That would be because we genuinely are the be all/know all/end all. I think it’s mentioned in the departmental handbook.
Slightly more seriously classicists and historians could have the same gripe with archaeologists. The errors you most commonly notice are the ones in a field you’re familiar with. I quake when I hear an archaeologist or historian is going to talk about a mathematical concept. There are those who can talk about maths sensibly, but most talks about chaos by social scientists end up being a demonstration of catastrophe theory.
Of course this isn’t a problem so long as you don’t present interdisciplinary work outside your own field of academia.
Oh we don’t mingle with classicists you know:P I hear they’re a horribly strange race with three heads, twelve egos… a bit like Egyptologists really
))
So do I, mostly ‘cos maths is creepy:-) But seriously, I agree with you. My gripe is with that branch of classicists or Egyptologists who see Greece/Egypt/Rome as the pinnacle of humanity etc etc etc etc etc. I don’t have much time for prehistorians who do the same thing btw (eg British barrows are THE phenomenon, etc… and yes I’ve heard the “mine-is-bigger-than-yours” argument applied to prehistory…)
Can you please help me? Last weeks ‘How Art made the world’ showed an archeological site in Turkey where many stone circles, carved with animals, were found. For once in my TV viewing life I hadn’t got a pen n paper to hand and do not know the name of the site. Anyone out there who could enlighten me, please???
The program is an interesting concept, but definately not compulsive viewing. I too wanted to like it but , whilst I will watch the rest of the series, I would not cry any tears if I missed one.
Diana
I deleted it, so this is guesswork.
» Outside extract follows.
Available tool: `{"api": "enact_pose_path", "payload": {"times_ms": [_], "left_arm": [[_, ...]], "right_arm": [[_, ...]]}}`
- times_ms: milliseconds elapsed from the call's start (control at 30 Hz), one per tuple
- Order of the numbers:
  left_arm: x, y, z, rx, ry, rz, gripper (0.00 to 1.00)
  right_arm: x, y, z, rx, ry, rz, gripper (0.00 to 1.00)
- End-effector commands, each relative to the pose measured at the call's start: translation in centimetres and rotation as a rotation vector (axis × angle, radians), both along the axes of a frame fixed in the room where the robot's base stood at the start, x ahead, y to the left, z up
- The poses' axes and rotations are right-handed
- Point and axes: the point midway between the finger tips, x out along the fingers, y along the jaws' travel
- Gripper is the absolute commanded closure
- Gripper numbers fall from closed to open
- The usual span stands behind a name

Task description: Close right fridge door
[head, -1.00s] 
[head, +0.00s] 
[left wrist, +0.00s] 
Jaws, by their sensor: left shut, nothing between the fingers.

It sounded like something Tepe, so I’d guess it’s Cayonu Tepesi. There are a couple of websites about this place at http://www.mnsu.edu/emuseum/archaeology/sites/middle_east/cayonu.html and http://ancientneareast.tripod.com/Cayonu_Tepesi.html but neither has images of the striking rock art shown on the programme. I was going to write up something saying the second programme was an improvement, but now I’m in shock over the third episode and the factual errors in that. Now I wonder if the second was just as bad, but that I didn’t notice as I know very little about African rock art.
Hope the name and links are of some help.
thank you for the sites, but unfortunately neither of them mention Spivey’s presenting feature of ‘many stone circles, carved with animals’ Any other ideas?? The Website for the prog is a waste of space in that it gives only details of some bits of the programme, never the bit I want!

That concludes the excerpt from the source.